D’emblée, il appert que les arguments ayant trait à la régularité du choix du recours au dialogue compétitif n’ont pas porté, le Conseil d’État ayant confirmé, dans la droite lignée d’une jurisprudence administrative très casuistique sur le sujet (CE 30 juill. 2014, n° 363007, Commune de Biarritz ; CAA Bordeaux, 15 sept. 2015, n° 15BX01208, Commune de Bordeaux), la lecture du tribunal administratif et de la cour administrative d’appel de Bordeaux quant à l’absence de complexité du projet qui aurait pu justifier du recours à un dialogue compétitif.

En effet, le Conseil d’État relève que « la construction de l'hôtel de ville, en dépit des objectifs fixés en matière de consommation énergétique et d'impact environnemental, ne présentait pas de complexité technique particulière ni de caractère novateur » puisque « la commune, […] n'était pas dans l'impossibilité de définir, seule et à l'avance, les moyens techniques propres à satisfaire ses besoins ».

Néanmoins, après avoir relevé que « le projet en litige n'était pas d'une complexité telle que la commune pouvait légalement recourir à la procédure du dialogue compétitif », le Conseil d’État, rappelle l’étendue de l’office du juge de l’exécution contractuelle en application de la décision Société Ophrys selon laquelle : « l'annulation d'un acte détachable d'un contrat n'implique pas nécessairement l'annulation de ce contrat ; qu'il appartient au juge de l'exécution, après avoir pris en considération la nature de l'illégalité commise, soit de décider que la poursuite de l'exécution du contrat est possible, éventuellement sous réserve de mesures de régularisation prises par la personne publique ou convenues entre les parties, soit, après avoir vérifié que sa décision ne portera pas une atteinte excessive à l'intérêt général, d'enjoindre à la personne publique de résilier le contrat […] ».
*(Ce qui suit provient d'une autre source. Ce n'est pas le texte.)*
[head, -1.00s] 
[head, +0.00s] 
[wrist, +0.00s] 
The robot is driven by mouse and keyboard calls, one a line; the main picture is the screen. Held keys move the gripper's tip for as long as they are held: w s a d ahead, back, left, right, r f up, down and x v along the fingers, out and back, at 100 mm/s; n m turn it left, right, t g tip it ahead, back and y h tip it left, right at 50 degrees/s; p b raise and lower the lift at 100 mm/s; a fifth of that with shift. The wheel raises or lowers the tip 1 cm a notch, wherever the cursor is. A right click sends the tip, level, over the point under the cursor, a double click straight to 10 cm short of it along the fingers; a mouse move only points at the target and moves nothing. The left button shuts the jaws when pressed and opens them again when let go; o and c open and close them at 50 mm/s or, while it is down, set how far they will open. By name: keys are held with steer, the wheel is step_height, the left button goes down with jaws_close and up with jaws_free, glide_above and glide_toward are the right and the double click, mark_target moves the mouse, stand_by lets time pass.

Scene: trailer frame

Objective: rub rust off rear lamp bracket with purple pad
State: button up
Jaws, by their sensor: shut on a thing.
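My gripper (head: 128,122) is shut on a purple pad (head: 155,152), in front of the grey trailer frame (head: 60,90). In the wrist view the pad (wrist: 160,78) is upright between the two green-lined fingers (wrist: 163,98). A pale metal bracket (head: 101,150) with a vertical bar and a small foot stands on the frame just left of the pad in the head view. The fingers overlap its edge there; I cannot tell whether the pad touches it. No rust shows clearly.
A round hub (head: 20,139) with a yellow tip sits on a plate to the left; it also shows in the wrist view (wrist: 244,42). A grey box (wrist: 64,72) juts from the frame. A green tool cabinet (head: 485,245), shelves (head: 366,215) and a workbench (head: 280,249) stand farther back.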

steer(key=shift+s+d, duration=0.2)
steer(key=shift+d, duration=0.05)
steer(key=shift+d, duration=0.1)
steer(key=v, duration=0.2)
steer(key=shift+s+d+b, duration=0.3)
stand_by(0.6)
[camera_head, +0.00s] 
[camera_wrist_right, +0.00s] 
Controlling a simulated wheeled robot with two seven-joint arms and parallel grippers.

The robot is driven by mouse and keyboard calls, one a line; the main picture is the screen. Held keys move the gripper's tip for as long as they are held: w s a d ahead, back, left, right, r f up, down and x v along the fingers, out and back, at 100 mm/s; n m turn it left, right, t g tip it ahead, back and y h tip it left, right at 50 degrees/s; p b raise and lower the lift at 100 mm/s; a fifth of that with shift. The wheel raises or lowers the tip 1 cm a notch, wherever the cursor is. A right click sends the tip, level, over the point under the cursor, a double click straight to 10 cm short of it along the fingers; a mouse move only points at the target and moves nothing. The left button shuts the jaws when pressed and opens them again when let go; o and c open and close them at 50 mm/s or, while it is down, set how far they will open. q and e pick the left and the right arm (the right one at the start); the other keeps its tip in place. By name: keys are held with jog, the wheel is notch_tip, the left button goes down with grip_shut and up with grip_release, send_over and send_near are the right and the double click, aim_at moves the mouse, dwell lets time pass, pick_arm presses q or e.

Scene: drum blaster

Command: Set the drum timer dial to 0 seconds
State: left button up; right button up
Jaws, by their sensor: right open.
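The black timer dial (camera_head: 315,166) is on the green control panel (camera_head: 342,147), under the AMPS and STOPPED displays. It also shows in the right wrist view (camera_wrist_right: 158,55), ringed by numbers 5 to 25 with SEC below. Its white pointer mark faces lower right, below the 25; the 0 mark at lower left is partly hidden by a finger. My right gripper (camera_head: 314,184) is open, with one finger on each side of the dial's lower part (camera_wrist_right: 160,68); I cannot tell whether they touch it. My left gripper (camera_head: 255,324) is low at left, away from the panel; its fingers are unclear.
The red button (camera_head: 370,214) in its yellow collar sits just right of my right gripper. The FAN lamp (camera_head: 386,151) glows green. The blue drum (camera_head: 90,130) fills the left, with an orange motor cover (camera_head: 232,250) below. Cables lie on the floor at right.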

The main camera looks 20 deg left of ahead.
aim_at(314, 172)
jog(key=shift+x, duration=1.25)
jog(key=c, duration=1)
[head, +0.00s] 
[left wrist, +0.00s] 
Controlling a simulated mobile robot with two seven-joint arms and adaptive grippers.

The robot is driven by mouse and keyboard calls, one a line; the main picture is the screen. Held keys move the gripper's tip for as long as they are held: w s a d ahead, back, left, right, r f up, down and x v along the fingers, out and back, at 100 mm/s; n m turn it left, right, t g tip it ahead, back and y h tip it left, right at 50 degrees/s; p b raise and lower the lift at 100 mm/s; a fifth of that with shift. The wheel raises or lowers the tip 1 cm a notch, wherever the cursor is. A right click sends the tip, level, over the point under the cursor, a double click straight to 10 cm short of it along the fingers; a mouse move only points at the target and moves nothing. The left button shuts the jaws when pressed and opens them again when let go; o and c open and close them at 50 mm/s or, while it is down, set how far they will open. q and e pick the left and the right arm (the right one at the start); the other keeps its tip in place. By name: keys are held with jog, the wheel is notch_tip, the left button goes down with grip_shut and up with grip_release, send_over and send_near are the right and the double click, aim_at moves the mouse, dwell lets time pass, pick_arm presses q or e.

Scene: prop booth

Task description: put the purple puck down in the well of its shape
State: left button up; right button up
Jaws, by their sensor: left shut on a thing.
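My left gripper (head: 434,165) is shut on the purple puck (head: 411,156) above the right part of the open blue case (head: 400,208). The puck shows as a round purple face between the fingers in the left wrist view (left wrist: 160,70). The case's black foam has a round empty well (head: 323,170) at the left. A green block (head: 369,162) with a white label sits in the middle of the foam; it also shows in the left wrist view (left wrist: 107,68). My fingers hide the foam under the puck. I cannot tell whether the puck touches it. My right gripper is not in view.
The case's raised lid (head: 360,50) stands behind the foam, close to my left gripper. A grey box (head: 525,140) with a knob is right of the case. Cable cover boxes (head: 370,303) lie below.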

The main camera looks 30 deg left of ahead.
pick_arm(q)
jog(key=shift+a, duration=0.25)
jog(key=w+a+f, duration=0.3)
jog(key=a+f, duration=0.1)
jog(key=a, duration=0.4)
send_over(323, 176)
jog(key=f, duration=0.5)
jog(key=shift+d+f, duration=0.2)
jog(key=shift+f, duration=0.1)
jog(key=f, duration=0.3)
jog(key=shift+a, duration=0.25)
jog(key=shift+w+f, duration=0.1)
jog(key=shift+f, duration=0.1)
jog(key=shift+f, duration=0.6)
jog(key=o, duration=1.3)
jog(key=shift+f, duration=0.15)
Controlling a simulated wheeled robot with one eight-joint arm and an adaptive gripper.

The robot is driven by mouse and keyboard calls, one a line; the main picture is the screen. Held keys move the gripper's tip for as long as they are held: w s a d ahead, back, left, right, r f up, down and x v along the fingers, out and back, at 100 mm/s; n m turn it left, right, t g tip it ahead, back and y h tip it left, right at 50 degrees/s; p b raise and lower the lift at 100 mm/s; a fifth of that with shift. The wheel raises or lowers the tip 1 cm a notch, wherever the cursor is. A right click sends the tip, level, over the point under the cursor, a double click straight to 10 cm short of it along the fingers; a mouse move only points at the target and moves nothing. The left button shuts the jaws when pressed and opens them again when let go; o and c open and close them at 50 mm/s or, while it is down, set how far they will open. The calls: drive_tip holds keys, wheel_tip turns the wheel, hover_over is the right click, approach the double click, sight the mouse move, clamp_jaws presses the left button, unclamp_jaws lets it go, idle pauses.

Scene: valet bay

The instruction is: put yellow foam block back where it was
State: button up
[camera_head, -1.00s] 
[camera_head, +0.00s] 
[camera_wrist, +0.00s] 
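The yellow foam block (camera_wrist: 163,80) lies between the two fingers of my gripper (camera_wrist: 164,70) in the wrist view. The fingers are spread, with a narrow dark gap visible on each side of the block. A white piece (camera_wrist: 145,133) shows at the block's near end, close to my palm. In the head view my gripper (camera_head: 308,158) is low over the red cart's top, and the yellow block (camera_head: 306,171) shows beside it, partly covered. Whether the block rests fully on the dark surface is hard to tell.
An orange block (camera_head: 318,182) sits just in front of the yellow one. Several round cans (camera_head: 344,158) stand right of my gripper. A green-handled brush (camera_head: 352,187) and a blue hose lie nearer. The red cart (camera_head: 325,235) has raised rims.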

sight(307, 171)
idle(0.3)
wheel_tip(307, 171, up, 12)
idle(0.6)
En application de cette jurisprudence de principe, dans ce cas d’espèce, le Conseil d’État fait preuve de pragmatisme en censurant l’arrêt de la cour administrative d’appel de Bordeaux pour erreur de qualification juridique, affirmant ainsi qu’il ne pouvait pas être enjoint à la commune de résilier le contrat eu égard tant, d’une part, à la vénialité de l’irrégularité procédurale constatée que, d’autre part, au motif d’intérêt général développé par la commune.

Pour autant, ces arguments ne portent pas toujours, notamment dans le cadre des délégations de service public, lorsqu’il est possible d’amortir le coût lié à la résiliation en poursuivant le service en régie ou par l’entremise d’une nouvelle délégation et que, par ailleurs, le vice doive être qualifié d’irrégularité substantielle irrégularisable.

Au cas d’espèce, il convient de souligner que le Conseil d’État affirme « qu'il ne ressort pas des pièces du dossier soumis aux juges du fond, et qu'il n'a d'ailleurs pas été allégué par M.B..., que le choix erroné de la commune de recourir à la procédure du dialogue compétitif plutôt qu'à la procédure de l'appel d'offres ou à une procédure négociée aurait eu pour la collectivité des conséquences défavorables, sur le plan financier ou sur les conditions dans lesquelles il a été répondu aux besoins du service public ».

C’est donc l’absence de conséquence défavorable de l’irrégularité procédurale, couplée aux conséquences néfastes sur les finances de la collectivité qu’une résiliation aurait, qui a poussé le Conseil d’État à refuser d’enjoindre la commune à résilier le contrat de partenariat.

Le Conseil d’État fait ainsi droit aux arguments de la commune de La Teste-en-Buch, en qualifiant « d’atteinte excessive à l’intérêt général » le fait pour une collectivité de devoir verser une somme d’argent conséquente à son cocontractant qui affecterait très sensiblement la situation financière de ladite collectivité.